The Feverish Toil of Forgetting God
Isaiah presents a paradox that cuts to the heart of human folly: when we forget God—not through active rebellion, but through mere epilanthanomai (forgetfulness)—we do not gain leisure or ease. Rather, we inherit exhaustion. Judah had forsaken their Rock, their Elohim of salvation, and in that abandonment rushed to cultivate 'gardens of pleasures' and 'vine slips of a stranger.' They nursed these alliances with Damascus with frantic care, as Maclaren observes: 'In a day thou makest thy plant to grow...next morning it was in blossom, so sedulously had they nursed and fostered it.' The image conveys not triumph but desperation—a ceaseless, grinding effort to fill the void left by God's absence.

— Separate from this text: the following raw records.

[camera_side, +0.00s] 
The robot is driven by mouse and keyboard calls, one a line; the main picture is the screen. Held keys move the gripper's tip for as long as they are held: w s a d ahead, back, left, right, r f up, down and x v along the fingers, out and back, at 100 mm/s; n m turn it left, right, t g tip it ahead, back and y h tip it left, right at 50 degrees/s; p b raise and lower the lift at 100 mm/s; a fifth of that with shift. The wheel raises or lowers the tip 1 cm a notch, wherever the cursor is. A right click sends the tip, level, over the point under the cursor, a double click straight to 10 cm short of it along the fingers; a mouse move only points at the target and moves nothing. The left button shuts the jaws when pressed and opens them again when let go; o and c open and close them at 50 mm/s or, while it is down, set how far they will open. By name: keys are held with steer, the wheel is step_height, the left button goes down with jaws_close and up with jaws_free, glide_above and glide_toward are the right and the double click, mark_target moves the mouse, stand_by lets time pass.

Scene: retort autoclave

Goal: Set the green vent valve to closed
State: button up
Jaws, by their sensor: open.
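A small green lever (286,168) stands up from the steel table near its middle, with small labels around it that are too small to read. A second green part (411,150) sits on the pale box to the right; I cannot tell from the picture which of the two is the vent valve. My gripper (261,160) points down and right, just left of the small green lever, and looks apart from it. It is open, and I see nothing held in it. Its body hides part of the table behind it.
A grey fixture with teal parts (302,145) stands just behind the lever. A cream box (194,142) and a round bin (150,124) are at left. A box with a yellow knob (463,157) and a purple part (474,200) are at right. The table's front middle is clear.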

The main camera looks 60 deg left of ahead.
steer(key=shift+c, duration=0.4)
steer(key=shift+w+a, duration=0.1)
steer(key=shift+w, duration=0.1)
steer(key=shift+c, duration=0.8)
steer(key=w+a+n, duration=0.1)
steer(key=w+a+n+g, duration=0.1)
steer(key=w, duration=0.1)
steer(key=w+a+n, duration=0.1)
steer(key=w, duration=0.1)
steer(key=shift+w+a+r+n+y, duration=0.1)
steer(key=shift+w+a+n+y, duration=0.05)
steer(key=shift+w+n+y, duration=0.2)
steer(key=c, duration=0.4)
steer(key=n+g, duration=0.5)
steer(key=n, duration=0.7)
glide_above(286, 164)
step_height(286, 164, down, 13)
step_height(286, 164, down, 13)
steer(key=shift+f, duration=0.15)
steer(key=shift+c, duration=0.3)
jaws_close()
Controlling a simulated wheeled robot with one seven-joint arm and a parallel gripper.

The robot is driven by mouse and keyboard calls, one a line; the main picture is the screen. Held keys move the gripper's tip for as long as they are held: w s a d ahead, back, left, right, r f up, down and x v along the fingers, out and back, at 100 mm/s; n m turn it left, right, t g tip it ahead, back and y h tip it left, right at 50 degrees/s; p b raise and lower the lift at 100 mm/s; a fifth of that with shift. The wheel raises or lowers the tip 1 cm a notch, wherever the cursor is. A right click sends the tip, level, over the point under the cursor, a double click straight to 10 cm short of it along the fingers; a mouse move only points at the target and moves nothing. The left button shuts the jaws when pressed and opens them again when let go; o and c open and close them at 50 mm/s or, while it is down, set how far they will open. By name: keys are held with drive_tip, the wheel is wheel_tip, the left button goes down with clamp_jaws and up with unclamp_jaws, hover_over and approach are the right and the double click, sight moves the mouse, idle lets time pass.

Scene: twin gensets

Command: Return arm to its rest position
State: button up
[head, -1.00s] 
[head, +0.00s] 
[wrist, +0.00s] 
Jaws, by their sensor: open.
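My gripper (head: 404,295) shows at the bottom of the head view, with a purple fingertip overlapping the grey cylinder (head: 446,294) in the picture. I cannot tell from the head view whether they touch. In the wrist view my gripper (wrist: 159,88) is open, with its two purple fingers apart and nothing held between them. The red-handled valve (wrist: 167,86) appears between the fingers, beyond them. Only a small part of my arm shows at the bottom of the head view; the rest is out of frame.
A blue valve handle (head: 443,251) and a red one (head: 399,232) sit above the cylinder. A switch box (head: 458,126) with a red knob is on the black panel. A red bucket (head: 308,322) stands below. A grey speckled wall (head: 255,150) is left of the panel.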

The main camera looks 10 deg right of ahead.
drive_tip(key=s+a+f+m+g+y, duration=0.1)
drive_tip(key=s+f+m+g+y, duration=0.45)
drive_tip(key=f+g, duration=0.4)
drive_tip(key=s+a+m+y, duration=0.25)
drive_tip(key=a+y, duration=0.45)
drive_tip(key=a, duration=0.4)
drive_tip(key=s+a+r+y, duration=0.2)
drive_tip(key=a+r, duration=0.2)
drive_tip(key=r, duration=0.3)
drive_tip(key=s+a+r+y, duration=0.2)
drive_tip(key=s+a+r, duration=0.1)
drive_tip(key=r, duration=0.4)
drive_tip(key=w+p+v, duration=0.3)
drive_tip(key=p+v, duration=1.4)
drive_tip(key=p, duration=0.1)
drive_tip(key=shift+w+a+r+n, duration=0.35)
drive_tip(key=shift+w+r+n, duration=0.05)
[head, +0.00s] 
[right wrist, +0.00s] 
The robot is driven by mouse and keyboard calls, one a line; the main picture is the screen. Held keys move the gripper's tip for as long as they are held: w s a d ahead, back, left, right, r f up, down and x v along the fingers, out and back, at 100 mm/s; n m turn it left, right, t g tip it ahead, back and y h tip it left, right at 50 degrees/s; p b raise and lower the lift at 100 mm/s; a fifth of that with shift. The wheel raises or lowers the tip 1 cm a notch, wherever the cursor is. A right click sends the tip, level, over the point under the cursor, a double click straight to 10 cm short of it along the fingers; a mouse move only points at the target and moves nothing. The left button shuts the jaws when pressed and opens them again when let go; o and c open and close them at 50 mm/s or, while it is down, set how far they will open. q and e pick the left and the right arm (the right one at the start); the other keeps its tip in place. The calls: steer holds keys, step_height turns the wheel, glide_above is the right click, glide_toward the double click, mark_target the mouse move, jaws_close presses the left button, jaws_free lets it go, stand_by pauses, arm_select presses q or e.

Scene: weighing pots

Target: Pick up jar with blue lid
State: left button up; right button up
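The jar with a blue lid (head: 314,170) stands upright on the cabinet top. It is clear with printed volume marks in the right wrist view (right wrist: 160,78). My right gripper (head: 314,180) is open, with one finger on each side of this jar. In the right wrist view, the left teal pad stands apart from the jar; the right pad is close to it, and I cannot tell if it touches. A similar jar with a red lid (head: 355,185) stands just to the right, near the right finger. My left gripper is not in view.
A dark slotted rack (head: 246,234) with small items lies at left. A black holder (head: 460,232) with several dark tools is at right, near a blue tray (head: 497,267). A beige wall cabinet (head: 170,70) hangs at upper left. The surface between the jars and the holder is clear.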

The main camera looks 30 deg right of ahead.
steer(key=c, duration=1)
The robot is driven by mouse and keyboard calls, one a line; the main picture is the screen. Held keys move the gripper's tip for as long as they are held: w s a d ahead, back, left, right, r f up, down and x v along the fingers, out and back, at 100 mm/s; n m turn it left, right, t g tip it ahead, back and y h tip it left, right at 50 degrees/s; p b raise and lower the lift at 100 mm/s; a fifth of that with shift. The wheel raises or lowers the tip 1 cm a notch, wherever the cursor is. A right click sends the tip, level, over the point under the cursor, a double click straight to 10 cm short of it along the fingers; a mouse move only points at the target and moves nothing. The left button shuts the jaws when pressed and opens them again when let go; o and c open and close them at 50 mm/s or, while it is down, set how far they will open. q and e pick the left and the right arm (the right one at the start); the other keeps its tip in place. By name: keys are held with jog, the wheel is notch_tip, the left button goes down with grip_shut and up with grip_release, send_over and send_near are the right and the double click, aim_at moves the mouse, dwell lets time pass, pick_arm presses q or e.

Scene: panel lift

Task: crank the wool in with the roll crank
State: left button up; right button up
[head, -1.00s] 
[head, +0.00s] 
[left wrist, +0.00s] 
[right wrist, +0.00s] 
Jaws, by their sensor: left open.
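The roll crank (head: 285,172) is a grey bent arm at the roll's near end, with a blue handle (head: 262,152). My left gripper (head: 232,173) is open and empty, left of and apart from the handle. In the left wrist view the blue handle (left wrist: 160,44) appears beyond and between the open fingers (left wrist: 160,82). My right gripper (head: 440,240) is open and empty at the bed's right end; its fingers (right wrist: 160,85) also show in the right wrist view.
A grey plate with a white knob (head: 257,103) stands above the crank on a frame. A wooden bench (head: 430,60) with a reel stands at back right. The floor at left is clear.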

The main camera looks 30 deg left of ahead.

Maclaren's insight strikes with force: 'If a man loses his hold on God and has not Him to stay himself on, he is driven to painful efforts to make up the loss. God is needed by every soul. If the soul is not satisfied in Him, then there are hungry desires. This is the explanation of the feverish activity of much of our life.' The contrast is devastating. God places us in Eden to 'till and dress it'—labor blessed by divine sufficiency. But when we forget Him, every moment becomes a battle against our own hunger. The world becomes 'a hard taskmaster,' and His service, by comparison, is 'easy.'
The harvest of this forgetfulness is not abundance but 'incurable pain.' We exhaust ourselves cultivating what cannot sustain us, all while the Rock of our strength stands immovable, waiting.